I've been asking this question a lot lately. In my experience, we don't spend as much time as we should thinking about the ways in which we respect and disrespect ourselves. And yet, many of our decisions - at least unconsciously - are based on that very fact: whether we're willing to deeply honor what we want/need or whether we're willing to settle for less.
As humans, we're able to say we want something, proclaim that we desire it strongly and still internally block it. Why? Because we're afraid. Sure, we grow up learning to tell ourselves that we're not afraid. We cover our fears with a veil because they make us feel vulnerable. Acknowledging fear is important, though - the very recognition is a litmus test of sorts.
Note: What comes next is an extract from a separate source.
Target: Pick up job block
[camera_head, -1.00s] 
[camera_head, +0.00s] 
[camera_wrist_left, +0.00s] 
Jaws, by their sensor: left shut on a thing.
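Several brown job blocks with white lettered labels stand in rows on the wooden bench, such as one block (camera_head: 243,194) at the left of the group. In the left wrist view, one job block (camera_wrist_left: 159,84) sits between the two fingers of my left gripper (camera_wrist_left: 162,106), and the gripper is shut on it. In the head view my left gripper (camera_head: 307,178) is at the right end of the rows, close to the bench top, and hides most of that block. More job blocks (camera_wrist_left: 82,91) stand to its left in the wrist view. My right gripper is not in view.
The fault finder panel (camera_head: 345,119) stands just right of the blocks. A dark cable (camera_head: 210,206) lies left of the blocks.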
Of course, I'm not suggesting that you wallow in your fear, get stuck there or use it as excuse to not move forward.
Rather, it's an opportunity to be honest with yourself: How do I really feel? What does the fear tell me? In what ways do I need to be courageous?
Deep respect is comprised of two important principles:
- You never settle for less than what you truly want.
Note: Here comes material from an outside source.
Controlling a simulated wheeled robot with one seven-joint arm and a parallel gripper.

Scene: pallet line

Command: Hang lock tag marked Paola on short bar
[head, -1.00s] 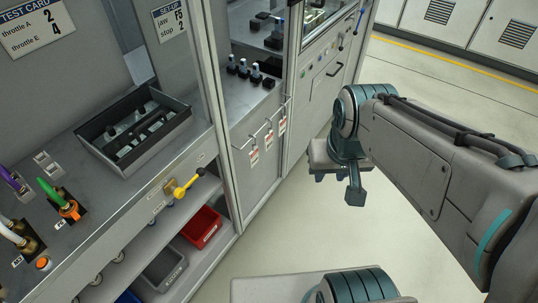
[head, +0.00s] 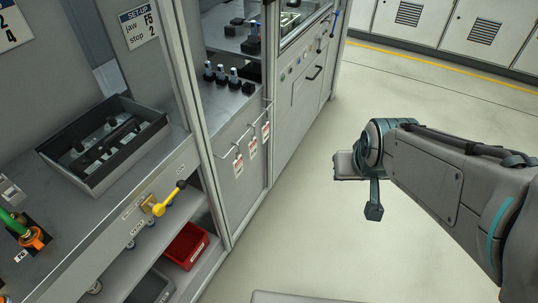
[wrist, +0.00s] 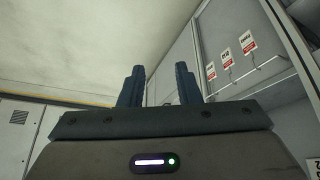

- You know when to take charge and when to let go.
Let's explore the concept of never settling for less than what you want. This about knowing your own worth and internalizing the belief that settling for less is never worth it. Settling costs you at every level - physically, mentally, emotionally, spiritually and financially.
Sometimes I hear comments like, "Isn't it selfish to focus on what I want?" And I answer, "No, it's not selfish. Knowing what you want and taking action based on that information puts you in greater alignment with yourself." And when you are in alignment with who you are and what you want, you act with greater ease, energy and clarity. As a result, you have more to give others, you're more productive at work and at home, and you make an even greater contribution to the world.
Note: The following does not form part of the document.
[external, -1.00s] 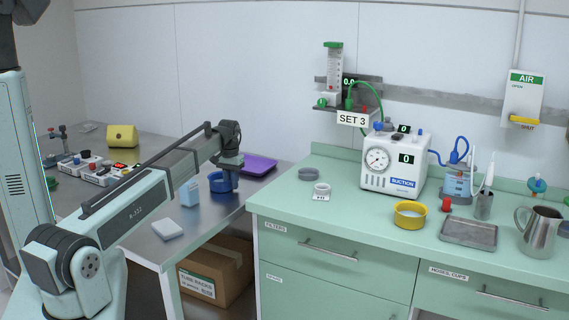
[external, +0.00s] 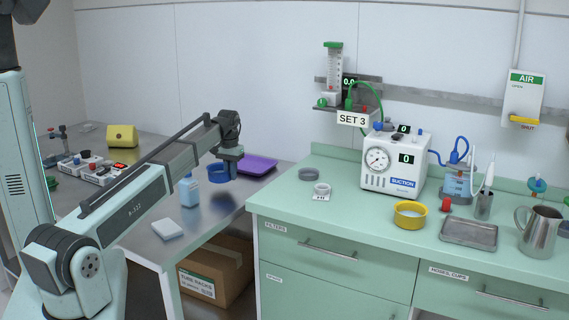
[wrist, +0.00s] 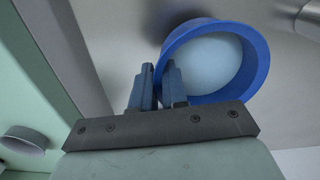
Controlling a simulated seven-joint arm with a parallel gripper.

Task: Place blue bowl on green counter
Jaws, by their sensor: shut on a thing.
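The blue bowl (external: 218,173) is held up above the steel table at the left of the green counter. In the wrist view the blue bowl (wrist: 256,60) shows its pale inside, with its rim between the two fingers. My gripper (external: 231,170) is shut on the bowl's rim at its right side; the fingers also show in the wrist view (wrist: 161,85). The green counter (external: 350,208) stands to the right of the gripper, and its left front corner is close to the table.
On the counter stand a grey dish (external: 309,174), a white ring-like item (external: 321,189), a suction machine (external: 393,165), a yellow bowl (external: 410,214), a metal tray (external: 468,233) and a steel jug (external: 540,231). The counter's left front is clear. A purple tray (external: 257,165) and blue bottle (external: 189,190) are on the table.
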In any situation you face, ask yourself, "What do I want out of this situation?" Gaining that clarity will transform your life, particularly if you take the corresponding action.
Now let's examine the balance between when to take charge and when to let go. In each moment, we're called to accept what is. And particularly when we're uncomfortable with a situation, we have multiple choices - and most of our choices fall under the headings of either "taking charge" or "letting go."
Taking charge requires taking action: either through thought, word or deed in order to get our needs met. Taking charge does not mean complaining, rehashing old details or blaming other people. It's simply determining to the best of your ability what needs to be done and doing it - no matter how afraid, nervous or apprehensive you might be. You identify what's not working for you and take the steps to articulate and act on what you need.
Letting go means that you've chosen to release a situation, a person or an outcome. In some cases, you choose to withdraw your energy and free yourself. In other cases, you take charge or set an intention and then choose to remain unattached to the outcome.
When we're in the grip of fear, we often do the opposite. When taking charge is required, we convince ourselves that we simply need to put up with what's happening. When letting go is necessary, we hold on for dear life. While this is a common fear-based response, it's universally counterproductive.
Here's the great thing about deep self-respect: you don't have to earn it, prove that you deserve it or go out and acquire it. It's available to you each minute of every day. It's yours for the taking. Use it as your barometer, your scale, your measure of deeply understanding what's most important to you.
If you respected yourself deeply, what choices would you make today?